I do appreciate the double-check! I am new to the hobby, and it's something that I am learning as I go.
As I mentioned, I find that the BU:GU guidance given by hopville using the "Hopville Method" of IBU calculation seems to taste pretty good in the batches that I've done. If hopville indicates that I'm close to a 0.50 BU:GU, then I expect a pretty fair balance. If it's closer to a whole number, I'll expect a hop-bomb.
Short of lab tests, it's hard to really pin down whose calculation algorithm is closer to accurate. I guess you could report it as a bug to the developer of hopville, if BeerSmith and ProMash are consistent with their calculation. But it will take a lab test to really prove who's more accurate, and that may be research that has to be undertaken by one of the deep pockets in the industry.

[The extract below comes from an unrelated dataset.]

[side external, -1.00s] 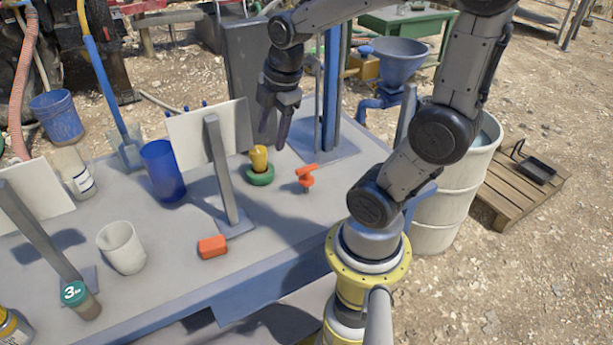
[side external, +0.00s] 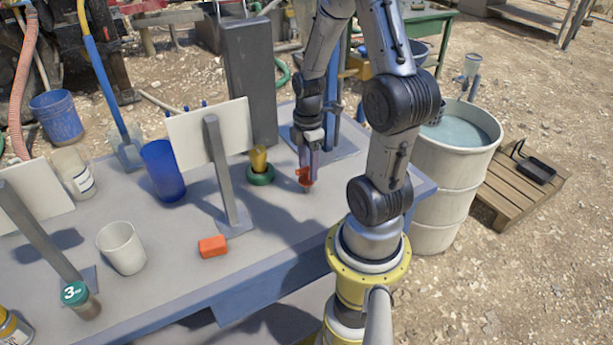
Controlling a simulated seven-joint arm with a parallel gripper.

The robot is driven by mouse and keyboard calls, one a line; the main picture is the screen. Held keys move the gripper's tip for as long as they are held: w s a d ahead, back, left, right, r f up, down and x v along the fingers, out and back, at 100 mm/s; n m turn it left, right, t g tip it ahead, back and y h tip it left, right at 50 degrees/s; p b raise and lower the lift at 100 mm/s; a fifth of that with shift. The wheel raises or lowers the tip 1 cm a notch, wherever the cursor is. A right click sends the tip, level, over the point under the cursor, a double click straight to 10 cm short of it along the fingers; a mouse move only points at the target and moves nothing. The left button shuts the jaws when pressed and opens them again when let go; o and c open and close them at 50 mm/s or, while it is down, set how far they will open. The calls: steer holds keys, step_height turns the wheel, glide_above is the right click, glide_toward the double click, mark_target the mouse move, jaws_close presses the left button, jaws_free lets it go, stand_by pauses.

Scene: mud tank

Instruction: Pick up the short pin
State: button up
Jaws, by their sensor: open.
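A small orange-red pin (side external: 304,183) with a handle-like top and a thin stem stands on the grey table, right of the green ring; I take it as the short pin. My gripper (side external: 307,174) points down at it. The jaws are open, with the fingers around or right beside the pin's top. The fingers hide part of the pin, and I cannot tell whether they touch it.
A yellow piece (side external: 258,159) leans in a green ring (side external: 260,176) just left of my gripper. A white panel on a grey post (side external: 222,180) stands farther left. An orange block (side external: 212,246) lies nearer the front edge. The table front right of it is clear.

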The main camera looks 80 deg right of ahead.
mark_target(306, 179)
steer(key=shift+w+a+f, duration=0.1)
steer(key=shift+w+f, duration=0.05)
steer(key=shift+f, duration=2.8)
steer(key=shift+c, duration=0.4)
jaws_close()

"was" or "wasn't" as hoppy as you thought it should be?
If hopville gave you 85 IBU, my limited set of experiments says that your beer (using promash or beersmith) would have had HIGHER than 85 IBUs.
I checked again last night. It does seem hoppier. It had been awhile since I had one and I misspoke myself. I quickly read yesterday and thought it was supposed to be less IBU that what hopville says.
Tastybrew doesn't seem to calculate the IBU's correctly for a partial boil. Hop utilization goes up when it should go down. However if I assume a full boil (which i can do because I'll be doing a late extract addition) the two sites seem pretty close, within 1 point in IBUs for my recipe. I do appreciate that the Tastybrew site allows you to choose a "steep" option for the grains area. Hopville doesn't accommodate steeping grains that I can see.